— Work to do —
Among the entries that follow, locate the line with "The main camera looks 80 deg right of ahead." and the line with "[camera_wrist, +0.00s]". Output those lines and all lines in between, exactly, minus the pictures.

-- start of Listing --

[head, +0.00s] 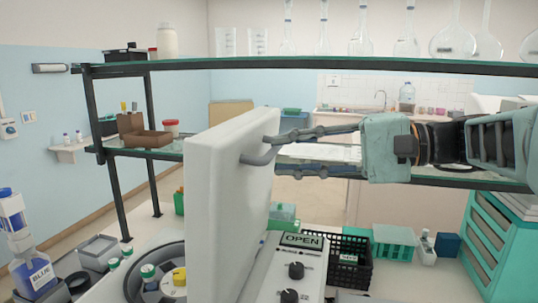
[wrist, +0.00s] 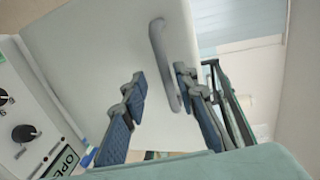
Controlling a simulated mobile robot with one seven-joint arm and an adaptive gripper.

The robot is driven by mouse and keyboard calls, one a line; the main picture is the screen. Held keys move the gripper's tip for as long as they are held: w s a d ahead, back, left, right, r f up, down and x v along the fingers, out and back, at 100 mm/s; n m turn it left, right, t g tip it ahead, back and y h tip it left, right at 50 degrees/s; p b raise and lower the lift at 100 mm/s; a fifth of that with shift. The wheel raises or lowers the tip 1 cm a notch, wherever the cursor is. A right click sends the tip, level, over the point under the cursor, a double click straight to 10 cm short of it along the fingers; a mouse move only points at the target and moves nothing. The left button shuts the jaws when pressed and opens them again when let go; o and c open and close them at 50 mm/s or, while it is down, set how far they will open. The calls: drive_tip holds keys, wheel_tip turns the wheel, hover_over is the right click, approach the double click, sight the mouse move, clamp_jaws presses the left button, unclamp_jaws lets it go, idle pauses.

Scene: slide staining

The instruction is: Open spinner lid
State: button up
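The spinner lid (head: 225,205) is a thick white slab that stands upright, raised over the spinner. The round bowl (head: 135,277) with its rotor is uncovered to its left. The grey bar handle (wrist: 163,62) is on the lid's face. My gripper (head: 280,152) reaches in from the right at the handle. In the wrist view my gripper (wrist: 158,80) has its fingers apart, one on each side of the handle. The right finger is close to the handle; I cannot tell whether it touches. A gap shows between the handle and the left finger.
The control panel (head: 283,268) has an OPEN label and dark knobs. A black basket (head: 350,262) and a teal rack (head: 395,241) stand to its right. A glass shelf (head: 330,64) with flasks runs above my arm. A blue-labelled bottle (head: 35,272) is at left.

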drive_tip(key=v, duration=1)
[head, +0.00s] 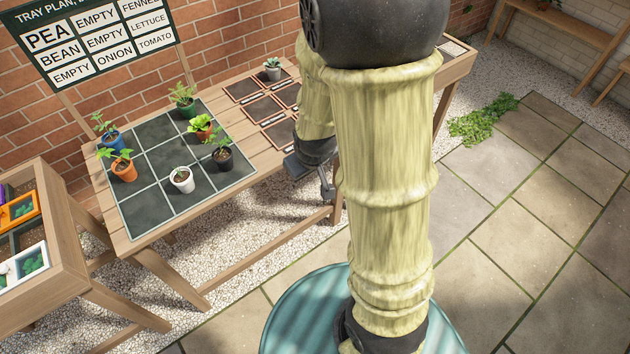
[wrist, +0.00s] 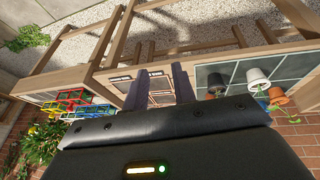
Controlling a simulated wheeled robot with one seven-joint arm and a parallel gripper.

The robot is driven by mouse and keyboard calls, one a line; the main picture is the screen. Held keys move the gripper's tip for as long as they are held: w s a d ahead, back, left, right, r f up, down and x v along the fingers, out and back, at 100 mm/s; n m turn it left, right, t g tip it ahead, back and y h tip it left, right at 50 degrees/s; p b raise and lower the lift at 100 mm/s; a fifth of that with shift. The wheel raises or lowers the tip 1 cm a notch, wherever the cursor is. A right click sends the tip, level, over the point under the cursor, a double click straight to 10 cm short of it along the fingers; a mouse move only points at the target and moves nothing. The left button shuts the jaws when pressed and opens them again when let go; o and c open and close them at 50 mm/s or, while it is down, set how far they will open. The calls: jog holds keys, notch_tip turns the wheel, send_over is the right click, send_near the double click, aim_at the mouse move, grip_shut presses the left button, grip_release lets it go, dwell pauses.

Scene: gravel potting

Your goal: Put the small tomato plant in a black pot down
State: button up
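The small tomato plant in a black pot (head: 223,159) stands upright in the front right cell of the dark gridded tray (head: 139,217) on the wooden table in the head view. My gripper (wrist: 158,76) is open, with nothing between its two dark fingers in the wrist view. It is to the right of the black pot and apart from it, near the table's front edge, partly hidden behind my arm in the head view. The black pot (wrist: 216,80) also seems to show right of the fingers in the wrist view.
A white pot (head: 182,180), orange pot (head: 124,170), blue pot (head: 112,138), green pot (head: 186,109) and lettuce pot (head: 202,129) stand on the tray. A plan board (head: 99,43) stands behind. Small square trays (head: 262,108) and a grey pot (head: 272,73) are farther right.

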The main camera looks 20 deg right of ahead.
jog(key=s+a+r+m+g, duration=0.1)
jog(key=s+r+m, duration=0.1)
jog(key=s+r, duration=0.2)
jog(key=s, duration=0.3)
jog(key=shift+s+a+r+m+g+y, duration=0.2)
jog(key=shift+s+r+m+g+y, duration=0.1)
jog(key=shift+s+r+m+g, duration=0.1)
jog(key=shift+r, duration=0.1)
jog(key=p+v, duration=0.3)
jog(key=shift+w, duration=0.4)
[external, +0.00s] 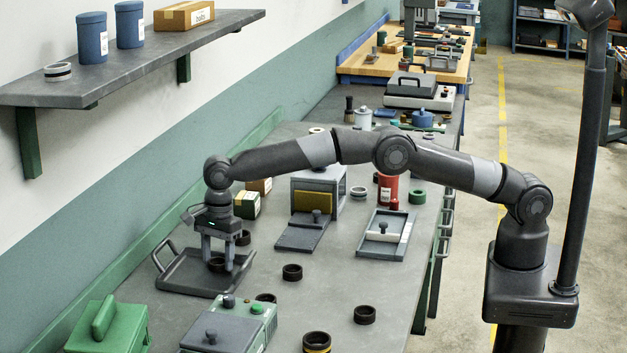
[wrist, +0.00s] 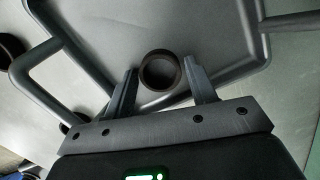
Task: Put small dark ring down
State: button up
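The small dark ring (wrist: 143,72) is between the two fingertips of my gripper (wrist: 160,68) in the wrist view, with both fingers against its sides. In the external view my gripper (external: 219,262) points straight down over the dark tray (external: 190,283), with the ring (external: 217,268) low between the fingers. The ring is at or just above the tray floor; I cannot tell if it touches. The tray, with raised rim and a loop handle at each end, also shows in the wrist view (wrist: 215,30).
Other dark rings lie on the bench (external: 340,290): one (external: 292,272) right of the tray, one (external: 365,315) further right, one with a yellow band (external: 317,342) in front. Another (external: 243,238) sits just behind my gripper. A green-and-grey machine (external: 235,325) stands in front of the tray.

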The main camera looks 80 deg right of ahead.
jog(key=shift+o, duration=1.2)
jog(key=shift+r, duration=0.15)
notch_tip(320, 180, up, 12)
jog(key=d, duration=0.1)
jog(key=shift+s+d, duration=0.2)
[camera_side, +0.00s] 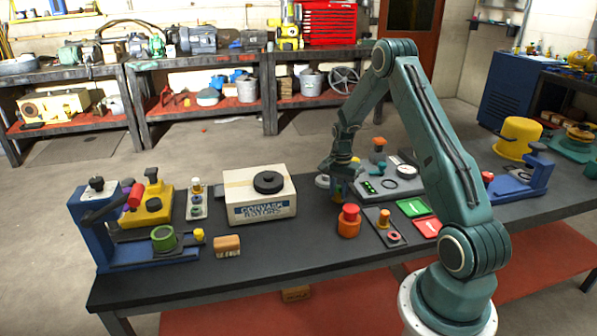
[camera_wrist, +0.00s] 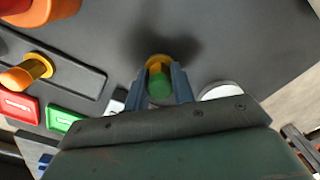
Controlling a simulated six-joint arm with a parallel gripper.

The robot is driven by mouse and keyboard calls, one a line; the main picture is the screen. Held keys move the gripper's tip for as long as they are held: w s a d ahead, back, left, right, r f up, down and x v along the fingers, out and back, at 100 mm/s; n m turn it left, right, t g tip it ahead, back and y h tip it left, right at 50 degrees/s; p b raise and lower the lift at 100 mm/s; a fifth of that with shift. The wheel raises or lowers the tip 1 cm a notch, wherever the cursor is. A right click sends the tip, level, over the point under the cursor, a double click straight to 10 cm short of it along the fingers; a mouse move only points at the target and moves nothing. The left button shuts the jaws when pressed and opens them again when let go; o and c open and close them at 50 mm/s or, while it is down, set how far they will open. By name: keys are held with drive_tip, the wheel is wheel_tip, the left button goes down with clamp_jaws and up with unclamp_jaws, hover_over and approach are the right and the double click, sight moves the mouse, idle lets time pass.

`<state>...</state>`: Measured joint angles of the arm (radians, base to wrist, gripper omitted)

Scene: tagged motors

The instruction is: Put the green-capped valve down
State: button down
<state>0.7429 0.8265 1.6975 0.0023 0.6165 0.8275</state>
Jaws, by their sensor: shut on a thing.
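The green-capped valve (camera_wrist: 159,86) shows in the wrist view with its green cap towards me and a yellow part behind it. My gripper (camera_wrist: 162,84) is shut on it, with one blue-grey finger on each side. In the side view my gripper (camera_side: 338,174) points down over the dark bench, left of the grey panel. The valve is mostly hidden there by the fingers. A dark shadow lies on the bench around it. I cannot tell whether its base touches the bench.
A white round piece (camera_wrist: 222,91) lies close beside the valve. The red-orange knob (camera_side: 349,220), a dark plate with an orange peg (camera_wrist: 25,75), green (camera_side: 413,207) and red (camera_side: 427,227) cards, and the labelled carton (camera_side: 262,211) stand around. Bare bench surrounds the valve's far side.

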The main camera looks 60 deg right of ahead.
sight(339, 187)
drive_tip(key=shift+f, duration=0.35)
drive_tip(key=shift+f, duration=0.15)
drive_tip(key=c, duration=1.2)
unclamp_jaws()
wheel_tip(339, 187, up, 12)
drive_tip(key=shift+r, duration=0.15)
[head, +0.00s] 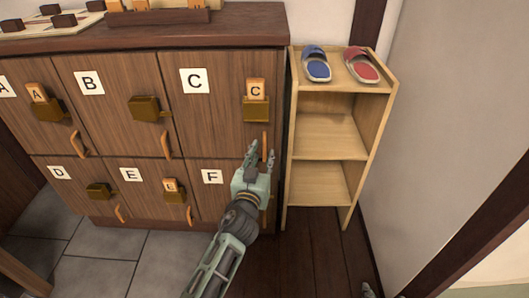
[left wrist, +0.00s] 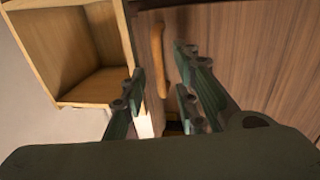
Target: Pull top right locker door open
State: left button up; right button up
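The top right locker door (head: 215,115), labelled C, is shut. A wooden tag marked C (head: 256,88) sits in its brass lock (head: 256,110). Its wooden handle (head: 265,143) is upright at the door's lower right; the handle also shows in the left wrist view (left wrist: 158,58). My left gripper (head: 262,154) is at the handle's lower end, fingers pointing up. In the left wrist view the gripper (left wrist: 160,75) is open, with the handle in line with the gap between its fingers; contact is not visible. A small grey tip, likely my right gripper (head: 368,290), shows at the bottom edge.
A light wooden shelf (head: 325,148) stands close right of the lockers, with blue (head: 316,64) and red (head: 361,66) sandals on top. Other locker doors (head: 115,100) to the left are shut. A white wall (head: 450,90) stands at right. Floor in front is clear.

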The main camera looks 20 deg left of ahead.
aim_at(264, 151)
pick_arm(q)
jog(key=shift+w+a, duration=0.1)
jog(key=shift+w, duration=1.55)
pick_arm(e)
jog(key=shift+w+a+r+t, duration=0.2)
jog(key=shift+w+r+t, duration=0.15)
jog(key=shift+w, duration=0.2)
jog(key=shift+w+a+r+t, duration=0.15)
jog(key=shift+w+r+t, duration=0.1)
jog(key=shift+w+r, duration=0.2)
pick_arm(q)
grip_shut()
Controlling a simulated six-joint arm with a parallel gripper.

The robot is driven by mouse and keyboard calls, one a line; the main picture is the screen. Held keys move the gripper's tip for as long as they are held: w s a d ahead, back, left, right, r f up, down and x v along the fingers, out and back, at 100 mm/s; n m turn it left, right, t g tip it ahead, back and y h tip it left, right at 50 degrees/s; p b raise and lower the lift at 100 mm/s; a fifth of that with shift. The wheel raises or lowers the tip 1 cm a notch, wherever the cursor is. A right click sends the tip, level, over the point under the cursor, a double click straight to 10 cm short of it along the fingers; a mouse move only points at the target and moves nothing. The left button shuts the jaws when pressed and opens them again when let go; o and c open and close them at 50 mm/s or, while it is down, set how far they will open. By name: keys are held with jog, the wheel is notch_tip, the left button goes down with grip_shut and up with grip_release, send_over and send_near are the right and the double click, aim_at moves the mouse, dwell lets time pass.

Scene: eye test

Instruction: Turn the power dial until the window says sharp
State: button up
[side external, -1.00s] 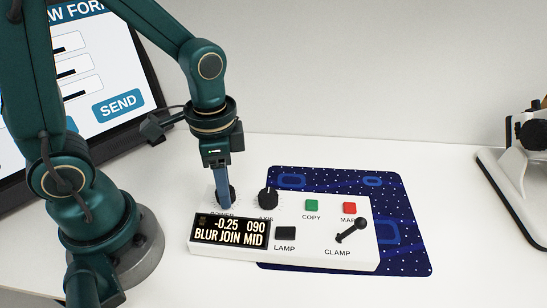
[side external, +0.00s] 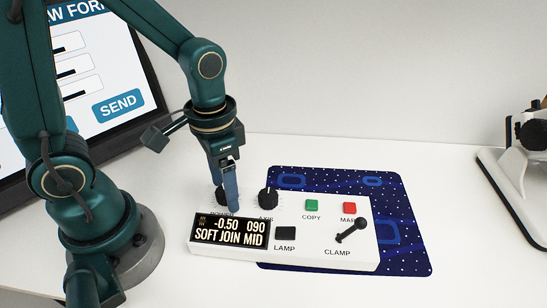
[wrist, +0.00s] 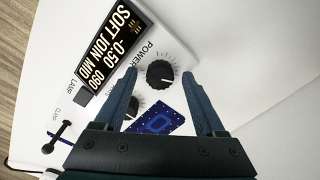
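In the side view the dial (side external: 221,196) is partly hidden by my fingers. My gripper (side external: 233,207) is open and points down at the dial; its blue fingers also show apart in the wrist view (wrist: 160,75). The window (side external: 231,231) reads -0.50, 090, SOFT JOIN MID, and the same text shows in the wrist view (wrist: 110,45).
The white control box (side external: 310,256) also carries the axis dial (side external: 268,198), a green copy button (side external: 312,205), a red button (side external: 349,208), a black lamp switch (side external: 285,233) and a clamp lever (side external: 351,230). It stands partly on a dark blue mat (side external: 408,235). A screen (side external: 120,75) stands left.

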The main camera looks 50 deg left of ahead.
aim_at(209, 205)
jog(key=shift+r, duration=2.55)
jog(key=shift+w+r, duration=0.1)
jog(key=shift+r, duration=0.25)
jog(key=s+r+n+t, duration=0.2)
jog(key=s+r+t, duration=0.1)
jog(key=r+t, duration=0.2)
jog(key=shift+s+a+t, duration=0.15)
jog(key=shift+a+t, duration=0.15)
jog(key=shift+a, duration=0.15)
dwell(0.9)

-- end of Listing --

— Full answer —
The main camera looks 80 deg right of ahead.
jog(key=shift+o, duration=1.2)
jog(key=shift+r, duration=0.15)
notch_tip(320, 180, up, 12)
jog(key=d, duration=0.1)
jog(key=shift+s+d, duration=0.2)
[camera_side, +0.00s] 
[camera_wrist, +0.00s] 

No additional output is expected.